• _Data extract_:
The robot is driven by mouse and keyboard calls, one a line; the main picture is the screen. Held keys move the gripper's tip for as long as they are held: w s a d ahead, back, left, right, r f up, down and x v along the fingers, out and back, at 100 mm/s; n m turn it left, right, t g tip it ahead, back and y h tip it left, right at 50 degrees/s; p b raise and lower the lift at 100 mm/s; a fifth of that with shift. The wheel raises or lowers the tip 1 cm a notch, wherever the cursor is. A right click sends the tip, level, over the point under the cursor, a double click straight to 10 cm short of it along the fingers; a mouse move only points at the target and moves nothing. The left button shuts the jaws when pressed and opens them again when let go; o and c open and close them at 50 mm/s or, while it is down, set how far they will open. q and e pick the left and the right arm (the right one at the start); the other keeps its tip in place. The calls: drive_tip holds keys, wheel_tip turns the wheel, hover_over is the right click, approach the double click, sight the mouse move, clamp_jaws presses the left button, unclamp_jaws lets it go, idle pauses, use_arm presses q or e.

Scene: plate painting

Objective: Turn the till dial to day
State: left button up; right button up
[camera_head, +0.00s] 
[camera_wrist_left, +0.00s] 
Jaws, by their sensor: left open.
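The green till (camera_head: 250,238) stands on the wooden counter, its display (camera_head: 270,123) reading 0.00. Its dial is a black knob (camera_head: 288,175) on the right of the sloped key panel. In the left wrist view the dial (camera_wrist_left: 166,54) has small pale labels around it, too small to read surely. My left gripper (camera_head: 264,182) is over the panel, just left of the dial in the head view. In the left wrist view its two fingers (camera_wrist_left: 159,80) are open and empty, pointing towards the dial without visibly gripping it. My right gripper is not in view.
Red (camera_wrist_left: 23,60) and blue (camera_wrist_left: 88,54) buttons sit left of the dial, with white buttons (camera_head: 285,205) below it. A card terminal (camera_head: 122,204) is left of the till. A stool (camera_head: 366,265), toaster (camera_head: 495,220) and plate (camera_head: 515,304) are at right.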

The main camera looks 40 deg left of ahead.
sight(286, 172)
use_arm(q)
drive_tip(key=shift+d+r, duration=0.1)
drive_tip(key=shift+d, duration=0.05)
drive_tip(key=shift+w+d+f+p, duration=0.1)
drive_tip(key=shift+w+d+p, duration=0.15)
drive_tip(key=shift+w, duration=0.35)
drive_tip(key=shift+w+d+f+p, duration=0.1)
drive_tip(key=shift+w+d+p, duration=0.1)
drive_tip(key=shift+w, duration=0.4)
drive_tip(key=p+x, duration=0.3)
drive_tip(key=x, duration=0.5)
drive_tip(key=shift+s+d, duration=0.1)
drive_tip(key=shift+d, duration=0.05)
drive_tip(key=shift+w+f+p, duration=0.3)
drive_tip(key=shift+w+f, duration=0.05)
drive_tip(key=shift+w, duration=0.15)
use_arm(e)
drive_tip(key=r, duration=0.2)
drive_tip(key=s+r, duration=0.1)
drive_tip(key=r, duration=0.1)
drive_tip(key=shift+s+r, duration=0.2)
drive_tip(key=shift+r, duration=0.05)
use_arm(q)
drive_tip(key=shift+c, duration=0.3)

• _Directions for this task_:
Transcribe all lines as written.

• _Solution to this problem_:
The robot is driven by mouse and keyboard calls, one a line; the main picture is the screen. Held keys move the gripper's tip for as long as they are held: w s a d ahead, back, left, right, r f up, down and x v along the fingers, out and back, at 100 mm/s; n m turn it left, right, t g tip it ahead, back and y h tip it left, right at 50 degrees/s; p b raise and lower the lift at 100 mm/s; a fifth of that with shift. The wheel raises or lowers the tip 1 cm a notch, wherever the cursor is. A right click sends the tip, level, over the point under the cursor, a double click straight to 10 cm short of it along the fingers; a mouse move only points at the target and moves nothing. The left button shuts the jaws when pressed and opens them again when let go; o and c open and close them at 50 mm/s or, while it is down, set how far they will open. q and e pick the left and the right arm (the right one at the start); the other keeps its tip in place. The calls: drive_tip holds keys, wheel_tip turns the wheel, hover_over is the right click, approach the double click, sight the mouse move, clamp_jaws presses the left button, unclamp_jaws lets it go, idle pauses, use_arm presses q or e.

Scene: plate painting

Objective: Turn the till dial to day
State: left button up; right button up
[camera_head, +0.00s] 
[camera_wrist_left, +0.00s] 
Jaws, by their sensor: left open.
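The green till (camera_head: 250,238) stands on the wooden counter, its display (camera_head: 270,123) reading 0.00. Its dial is a black knob (camera_head: 288,175) on the right of the sloped key panel. In the left wrist view the dial (camera_wrist_left: 166,54) has small pale labels around it, too small to read surely. My left gripper (camera_head: 264,182) is over the panel, just left of the dial in the head view. In the left wrist view its two fingers (camera_wrist_left: 159,80) are open and empty, pointing towards the dial without visibly gripping it. My right gripper is not in view.
Red (camera_wrist_left: 23,60) and blue (camera_wrist_left: 88,54) buttons sit left of the dial, with white buttons (camera_head: 285,205) below it. A card terminal (camera_head: 122,204) is left of the till. A stool (camera_head: 366,265), toaster (camera_head: 495,220) and plate (camera_head: 515,304) are at right.

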The main camera looks 40 deg left of ahead.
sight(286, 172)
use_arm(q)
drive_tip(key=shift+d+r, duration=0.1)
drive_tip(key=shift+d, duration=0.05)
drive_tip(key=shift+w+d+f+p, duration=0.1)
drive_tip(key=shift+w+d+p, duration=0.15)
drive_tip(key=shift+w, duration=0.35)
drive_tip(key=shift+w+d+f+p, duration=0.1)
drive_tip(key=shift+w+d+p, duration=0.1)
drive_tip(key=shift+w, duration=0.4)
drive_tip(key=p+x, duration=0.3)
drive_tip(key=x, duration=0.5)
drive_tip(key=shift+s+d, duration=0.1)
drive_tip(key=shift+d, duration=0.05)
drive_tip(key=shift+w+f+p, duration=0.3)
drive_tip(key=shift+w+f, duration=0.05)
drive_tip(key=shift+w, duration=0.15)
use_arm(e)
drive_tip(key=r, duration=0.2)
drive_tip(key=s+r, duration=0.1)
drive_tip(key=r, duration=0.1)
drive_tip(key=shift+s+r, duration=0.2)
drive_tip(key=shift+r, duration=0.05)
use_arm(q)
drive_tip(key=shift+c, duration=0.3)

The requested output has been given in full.